======== Provided material
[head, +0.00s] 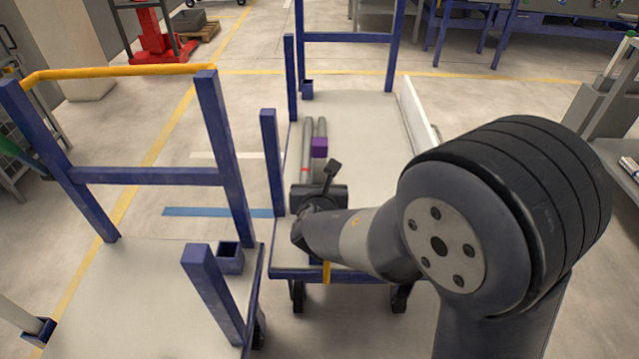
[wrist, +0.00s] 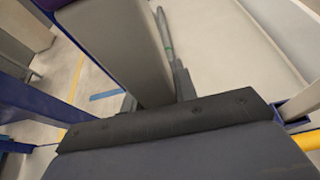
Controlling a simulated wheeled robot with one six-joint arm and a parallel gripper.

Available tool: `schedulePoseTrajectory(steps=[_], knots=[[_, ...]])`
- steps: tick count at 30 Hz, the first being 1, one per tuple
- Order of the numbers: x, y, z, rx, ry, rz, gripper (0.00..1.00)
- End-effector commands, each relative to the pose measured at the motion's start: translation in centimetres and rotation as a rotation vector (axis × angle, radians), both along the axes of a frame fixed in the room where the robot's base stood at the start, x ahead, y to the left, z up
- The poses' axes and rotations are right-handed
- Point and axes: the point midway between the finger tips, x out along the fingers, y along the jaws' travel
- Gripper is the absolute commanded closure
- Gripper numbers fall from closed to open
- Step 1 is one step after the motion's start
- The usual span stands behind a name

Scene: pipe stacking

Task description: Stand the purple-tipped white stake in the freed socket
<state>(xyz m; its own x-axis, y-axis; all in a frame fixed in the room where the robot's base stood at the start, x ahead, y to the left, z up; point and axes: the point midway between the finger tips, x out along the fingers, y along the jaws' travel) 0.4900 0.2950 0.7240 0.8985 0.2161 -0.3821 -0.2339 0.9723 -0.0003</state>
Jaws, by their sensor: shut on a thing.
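My gripper (head: 318,197) is over the near end of the right cart, shut on the white stake. The stake's purple tip (head: 319,147) shows just beyond the gripper in the head view; most of its shaft is hidden there. In the wrist view the pale stake (wrist: 125,50) rises from the jaws toward the upper left, beside a dark blue post. An open blue socket (head: 229,257) is on the left cart's right edge, apart from the stake. Another small blue socket (head: 307,88) is at the right cart's far left corner. I cannot tell which is the freed one.
Grey pipes (head: 307,150), one with a red band, lie along the right cart's deck (head: 365,130). Blue posts (head: 272,160) stand at its left edge, and a white side board (head: 418,110) at its right. The left cart (head: 130,290) has blue posts and a yellow rail.

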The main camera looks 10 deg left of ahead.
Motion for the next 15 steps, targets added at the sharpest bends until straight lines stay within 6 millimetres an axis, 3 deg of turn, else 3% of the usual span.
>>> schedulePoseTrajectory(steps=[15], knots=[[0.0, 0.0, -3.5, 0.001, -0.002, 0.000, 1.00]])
================
Retype the whole listing exactly and leave the pictures out.

[head, +0.00s] 
[wrist, +0.00s] 
Controlling a simulated wheeled robot with one six-joint arm and a parallel gripper.

Available tool: `schedulePoseTrajectory(steps=[_], knots=[[_, ...]])`
- steps: tick count at 30 Hz, the first being 1, one per tuple
- Order of the numbers: x, y, z, rx, ry, rz, gripper (0.00..1.00)
- End-effector commands, each relative to the pose measured at the motion's start: translation in centimetres and rotation as a rotation vector (axis × angle, radians), both along the axes of a frame fixed in the room where the robot's base stood at the start, x ahead, y to the left, z up
- The poses' axes and rotations are right-handed
- Point and axes: the point midway between the finger tips, x out along the fingers, y along the jaws' travel
- Gripper is the absolute commanded closure
- Gripper numbers fall from closed to open
- Step 1 is one step after the motion's start
- The usual span stands behind a name

Scene: pipe stacking

Task description: Stand the purple-tipped white stake in the freed socket
<state>(xyz m; its own x-axis, y-axis; all in a frame fixed in the room where the robot's base stood at the start, x ahead, y to the left, z up; point and axes: the point midway between the finger tips, x out along the fingers, y along the jaws' travel) 0.4900 0.2950 0.7240 0.8985 0.2161 -0.3821 -0.2339 0.9723 -0.0003</state>
Jaws, by their sensor: shut on a thing.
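My gripper (head: 318,197) is over the near end of the right cart, shut on the white stake. The stake's purple tip (head: 319,147) shows just beyond the gripper in the head view; most of its shaft is hidden there. In the wrist view the pale stake (wrist: 125,50) rises from the jaws toward the upper left, beside a dark blue post. An open blue socket (head: 229,257) is on the left cart's right edge, apart from the stake. Another small blue socket (head: 307,88) is at the right cart's far left corner. I cannot tell which is the freed one.
Grey pipes (head: 307,150), one with a red band, lie along the right cart's deck (head: 365,130). Blue posts (head: 272,160) stand at its left edge, and a white side board (head: 418,110) at its right. The left cart (head: 130,290) has blue posts and a yellow rail.

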The main camera looks 10 deg left of ahead.
Motion for the next 15 steps, targets added at the sharpest bends until straight lines stay within 6 millimetres an axis, 3 deg of turn, else 3% of the usual span.
>>> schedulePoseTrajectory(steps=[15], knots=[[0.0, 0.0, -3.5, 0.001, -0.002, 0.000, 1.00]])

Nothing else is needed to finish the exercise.